Voice/Vision Holocaust Survivor Oral History Archive

Abraham Mondry - June 15, 22, 29 & July 13, 1992

Making Pocketbooks I

So, you became a tailor?

Hm?

So, you became a tailor...You were making...you were making pocketbooks?

No, pocketbooks, not tailor.

Hm.

I used to...After awhile... I only stayed there for a little while. I was a good worker, you know. He pulled me ???, you know, the owner, he told me one time, you know...He...he'd see me peddling. In effect, I used to peddle. On weekends I use to go to auctions and buy stuff and bring it back and sell it. They'd paid me every week, they used to pay me, like payroll. He didn't say nothing, he... ??? know that he need the work, he asked me if I can stay an hour longer, I never refused, you know.

Hm.

And one time...I always ask, I want more money. I...I...I make more...I make more than them, I produce more. I count my work. So he told me, "You know, you're making so much...like... like this woman, see this big fat woman? She worked forty years here." So I don't care if she works hundred years, you know. I watch how much she made, she produced how many pocketbooks, she finish, how much I finished up.

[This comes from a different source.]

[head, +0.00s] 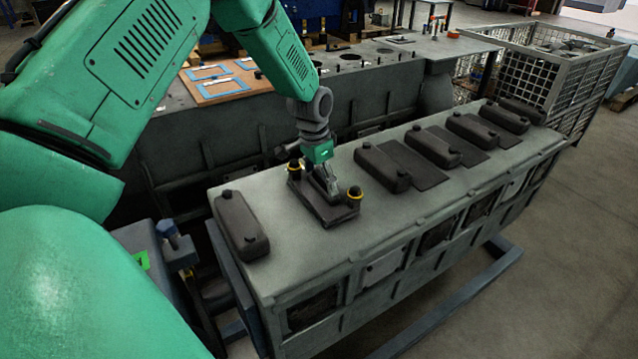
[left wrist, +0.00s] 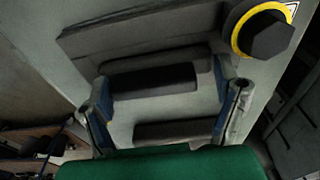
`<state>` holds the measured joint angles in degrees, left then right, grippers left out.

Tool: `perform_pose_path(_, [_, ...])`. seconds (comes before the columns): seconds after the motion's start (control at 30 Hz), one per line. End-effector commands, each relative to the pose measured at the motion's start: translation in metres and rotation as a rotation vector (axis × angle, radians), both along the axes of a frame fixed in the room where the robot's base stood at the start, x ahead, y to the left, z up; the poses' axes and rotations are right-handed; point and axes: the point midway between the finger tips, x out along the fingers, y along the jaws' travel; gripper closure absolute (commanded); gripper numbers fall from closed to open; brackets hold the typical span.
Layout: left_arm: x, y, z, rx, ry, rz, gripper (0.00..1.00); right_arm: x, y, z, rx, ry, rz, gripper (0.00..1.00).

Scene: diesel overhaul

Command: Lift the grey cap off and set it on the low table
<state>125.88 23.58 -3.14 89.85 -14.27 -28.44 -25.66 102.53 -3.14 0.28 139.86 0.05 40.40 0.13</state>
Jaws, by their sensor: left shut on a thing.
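The grey cap (head: 318,203) is a dark grey piece on top of the long grey engine housing, between two black knobs with yellow rings (head: 295,168) (head: 354,193). My left gripper (head: 330,187) points down onto its middle and is shut on it, hiding part of it. In the left wrist view the two fingers (left wrist: 166,112) stand wide apart, with a dark bar of the cap (left wrist: 150,80) between them. The cap looks level and close to the housing top; I cannot tell whether a gap lies beneath it. My right gripper is not in view. I cannot tell which surface is the low table.
Other dark covers stand on the housing (head: 270,285), one to the left (head: 240,225) and several to the right (head: 382,168). Behind is a bench with blue frames on a wooden board (head: 238,95). A wire-mesh crate (head: 580,85) stands at the far right. Floor at right is clear.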

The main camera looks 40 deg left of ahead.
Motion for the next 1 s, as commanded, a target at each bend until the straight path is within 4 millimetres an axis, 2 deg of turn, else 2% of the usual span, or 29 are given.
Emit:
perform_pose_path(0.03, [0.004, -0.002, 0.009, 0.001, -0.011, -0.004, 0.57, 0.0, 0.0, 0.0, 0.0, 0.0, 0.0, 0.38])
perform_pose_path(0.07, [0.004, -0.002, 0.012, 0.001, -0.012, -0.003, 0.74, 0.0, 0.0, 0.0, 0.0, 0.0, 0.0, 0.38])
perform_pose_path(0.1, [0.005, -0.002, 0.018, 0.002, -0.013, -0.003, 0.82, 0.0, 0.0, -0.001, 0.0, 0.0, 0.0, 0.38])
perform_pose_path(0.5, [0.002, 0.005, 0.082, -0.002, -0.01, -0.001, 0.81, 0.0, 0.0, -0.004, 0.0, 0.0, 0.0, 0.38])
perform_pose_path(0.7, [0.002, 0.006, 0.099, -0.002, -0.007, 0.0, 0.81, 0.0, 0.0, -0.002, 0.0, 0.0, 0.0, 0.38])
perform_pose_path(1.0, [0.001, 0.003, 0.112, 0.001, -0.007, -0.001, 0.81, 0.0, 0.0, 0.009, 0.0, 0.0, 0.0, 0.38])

And how long did you stay there?

I...I tell you, I stayed there for...I think I a year and a half or two years. Two years, 'til I got two weeks' vacation coming, and I say goodbye. I got a little foundation started, I have my customers back. I had about seventy, eighty customers ???. Italian, all kind, I used to sell them goods every week. I used to come to their home. ??? I was making. It was only seventy-five cents an hour, it was still labor, you know. And I was making 100, $125 extra, you know, a week.

Hm.

I had a little foundation, you know. I said that's it.

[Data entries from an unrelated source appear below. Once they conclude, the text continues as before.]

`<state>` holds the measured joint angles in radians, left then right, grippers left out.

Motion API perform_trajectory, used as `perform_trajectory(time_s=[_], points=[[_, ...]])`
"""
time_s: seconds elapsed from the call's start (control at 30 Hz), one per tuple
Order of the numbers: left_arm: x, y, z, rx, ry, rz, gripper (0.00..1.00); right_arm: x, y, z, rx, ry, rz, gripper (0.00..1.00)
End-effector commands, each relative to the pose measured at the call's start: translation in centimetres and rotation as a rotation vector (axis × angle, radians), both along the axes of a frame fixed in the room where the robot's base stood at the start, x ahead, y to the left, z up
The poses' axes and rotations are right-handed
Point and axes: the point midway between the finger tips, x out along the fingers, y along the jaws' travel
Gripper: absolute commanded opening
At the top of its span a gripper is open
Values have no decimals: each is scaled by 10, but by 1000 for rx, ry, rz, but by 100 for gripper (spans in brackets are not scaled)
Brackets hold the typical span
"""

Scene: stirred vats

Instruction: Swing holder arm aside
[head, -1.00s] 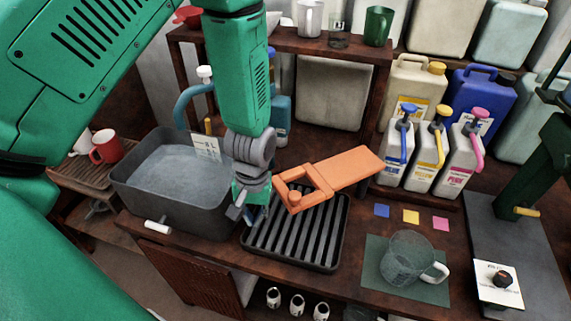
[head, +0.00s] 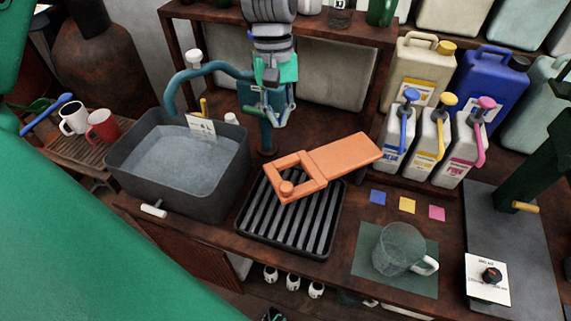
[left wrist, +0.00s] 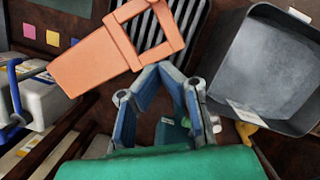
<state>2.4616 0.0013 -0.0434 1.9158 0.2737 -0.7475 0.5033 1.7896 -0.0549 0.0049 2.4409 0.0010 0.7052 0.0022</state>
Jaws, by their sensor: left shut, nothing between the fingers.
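An orange flat arm with an open square frame at its near end (head: 338,160), apparently the holder arm, reaches over the black slotted rack (head: 257,228) and to its right. It also shows in the left wrist view (left wrist: 95,62), beyond the fingers. A round peg shows at the corner of the frame. My left gripper (head: 275,120) is shut and empty, pointing down behind the rack, in front of the teal post. In the left wrist view its blue fingers (left wrist: 158,68) come together close to the frame's edge; whether they touch it is unclear.
A grey vat of liquid (head: 238,185) with a teal spout (head: 172,92) stands left of the rack. A clear mug (head: 398,250) stands on a green mat at front right. Pump bottles (head: 430,145) stand behind. A shelf (head: 375,95) stands behind the gripper.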

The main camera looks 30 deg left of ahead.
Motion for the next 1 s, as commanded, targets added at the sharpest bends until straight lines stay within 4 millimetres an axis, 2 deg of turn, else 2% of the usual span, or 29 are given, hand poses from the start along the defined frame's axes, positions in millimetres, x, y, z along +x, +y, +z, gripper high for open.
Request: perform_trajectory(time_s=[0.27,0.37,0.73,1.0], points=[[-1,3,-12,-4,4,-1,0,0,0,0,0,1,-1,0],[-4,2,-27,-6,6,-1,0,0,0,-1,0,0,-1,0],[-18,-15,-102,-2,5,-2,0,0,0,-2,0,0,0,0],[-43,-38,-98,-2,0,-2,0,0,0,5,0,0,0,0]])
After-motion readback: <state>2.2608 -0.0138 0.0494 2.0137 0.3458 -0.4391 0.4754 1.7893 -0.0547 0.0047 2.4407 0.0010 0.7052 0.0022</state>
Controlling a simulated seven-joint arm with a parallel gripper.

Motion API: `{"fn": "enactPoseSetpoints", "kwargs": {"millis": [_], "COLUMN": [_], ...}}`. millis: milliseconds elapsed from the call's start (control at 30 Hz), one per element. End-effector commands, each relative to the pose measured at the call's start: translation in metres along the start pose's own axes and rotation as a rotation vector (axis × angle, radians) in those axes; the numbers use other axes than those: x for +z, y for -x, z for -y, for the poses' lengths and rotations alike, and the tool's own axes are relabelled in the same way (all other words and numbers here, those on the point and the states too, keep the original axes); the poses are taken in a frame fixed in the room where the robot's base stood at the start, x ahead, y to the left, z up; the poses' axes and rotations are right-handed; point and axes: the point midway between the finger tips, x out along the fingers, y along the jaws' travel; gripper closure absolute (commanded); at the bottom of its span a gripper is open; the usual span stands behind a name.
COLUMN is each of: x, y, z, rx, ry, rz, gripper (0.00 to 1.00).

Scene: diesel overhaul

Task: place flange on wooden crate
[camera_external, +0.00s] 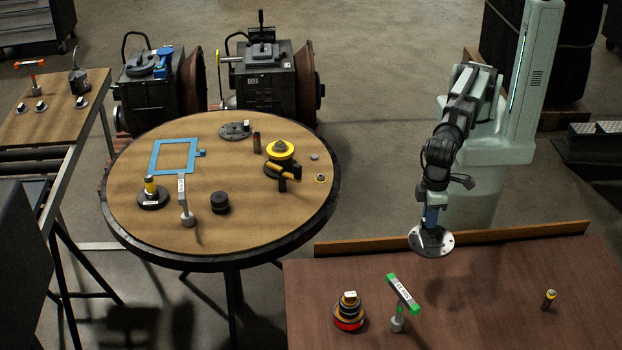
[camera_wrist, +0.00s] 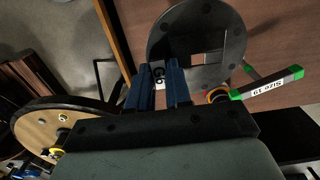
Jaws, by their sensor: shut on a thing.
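The flange (camera_external: 430,241) is a grey metal disc with bolt holes around its rim. My gripper (camera_external: 431,222) is shut on the flange's raised middle and holds it in the air, roughly level. In the wrist view the flange (camera_wrist: 232,28) sits beyond the blue fingers of my gripper (camera_wrist: 164,80), with a small white label between them. A brown wooden surface (camera_external: 480,300) lies below and in front of the flange, with a shadow on it. I cannot tell if this surface is the top of the wooden crate; its sides are out of view.
On the brown surface stand a ringed stack (camera_external: 349,312), a green-ended T-shaped tool (camera_external: 402,294) and a small cylinder (camera_external: 549,299). A low wooden ledge (camera_external: 370,245) runs behind it. A round table (camera_external: 235,220) with several parts stands left. The surface's right-middle is clear.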

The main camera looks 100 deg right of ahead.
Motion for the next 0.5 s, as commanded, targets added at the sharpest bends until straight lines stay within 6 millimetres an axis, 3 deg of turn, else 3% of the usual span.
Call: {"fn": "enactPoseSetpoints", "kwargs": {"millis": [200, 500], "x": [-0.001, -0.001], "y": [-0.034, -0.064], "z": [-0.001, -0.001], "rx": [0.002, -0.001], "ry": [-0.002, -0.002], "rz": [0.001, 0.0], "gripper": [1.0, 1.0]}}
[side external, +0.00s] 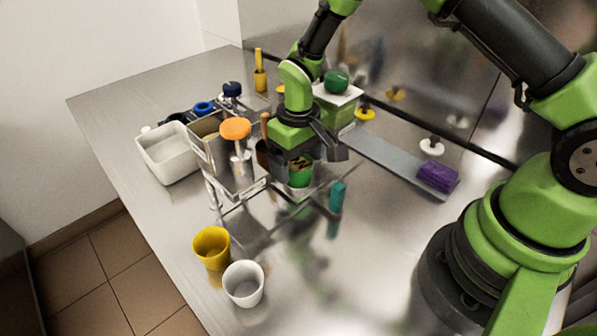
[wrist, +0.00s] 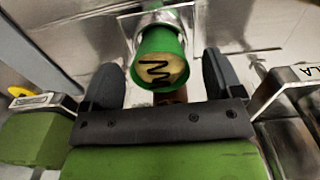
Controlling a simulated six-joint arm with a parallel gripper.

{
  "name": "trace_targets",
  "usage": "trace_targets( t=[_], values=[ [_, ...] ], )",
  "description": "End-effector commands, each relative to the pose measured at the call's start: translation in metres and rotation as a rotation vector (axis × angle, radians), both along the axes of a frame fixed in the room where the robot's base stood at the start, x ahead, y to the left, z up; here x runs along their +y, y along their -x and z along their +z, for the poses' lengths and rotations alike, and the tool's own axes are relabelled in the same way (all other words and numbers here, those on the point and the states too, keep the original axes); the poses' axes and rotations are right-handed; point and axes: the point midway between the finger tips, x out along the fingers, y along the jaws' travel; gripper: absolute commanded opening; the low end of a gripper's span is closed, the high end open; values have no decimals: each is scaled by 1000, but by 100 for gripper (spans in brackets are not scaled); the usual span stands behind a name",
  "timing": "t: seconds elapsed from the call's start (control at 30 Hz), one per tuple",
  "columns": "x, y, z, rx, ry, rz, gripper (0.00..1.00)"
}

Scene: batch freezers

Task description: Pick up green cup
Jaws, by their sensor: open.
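The green cup (side external: 300,177) stands at the middle of the table by the wire rack, partly covered by my gripper in the side view. In the wrist view the green cup (wrist: 161,58) lies between the two dark fingers, with a yellowish content marked by a dark zigzag. My gripper (side external: 308,160) is open, pointing down close over the cup. In the wrist view my gripper (wrist: 167,85) has a finger on each side of the cup, with gaps visible. I cannot tell how far the fingertips reach down the cup.
A metal rack (side external: 236,190) with an orange-topped item (side external: 235,129) stands left of my gripper. A white bin (side external: 168,153) is farther left. Yellow (side external: 211,247) and white (side external: 243,284) cups stand in front. A purple block (side external: 438,176) lies right.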

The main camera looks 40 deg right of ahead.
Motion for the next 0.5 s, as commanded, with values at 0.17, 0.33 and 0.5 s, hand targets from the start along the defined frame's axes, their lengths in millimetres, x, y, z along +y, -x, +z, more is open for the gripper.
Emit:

[interruption in interview]

???. You know ??? you know. And finally I took...I bought one time a leather...a man's leather jackets on an auction, brand new, they went broke or something, contractor. And I started to meet lots of people. And I was liked...The people liked me in the business, you know. I stayed by my word, I stayed my word. I say, I come...I come 8 o'clock, I'll be there. I'm today the same way. Because I like to be on time... 10 o'clock, see, I'm waiting here. See, I'm up at 5 o'clock this morning. It's on my mind, somebody coming. Somebody I got to see. I cannot sleep no more. I get up every...every half hour.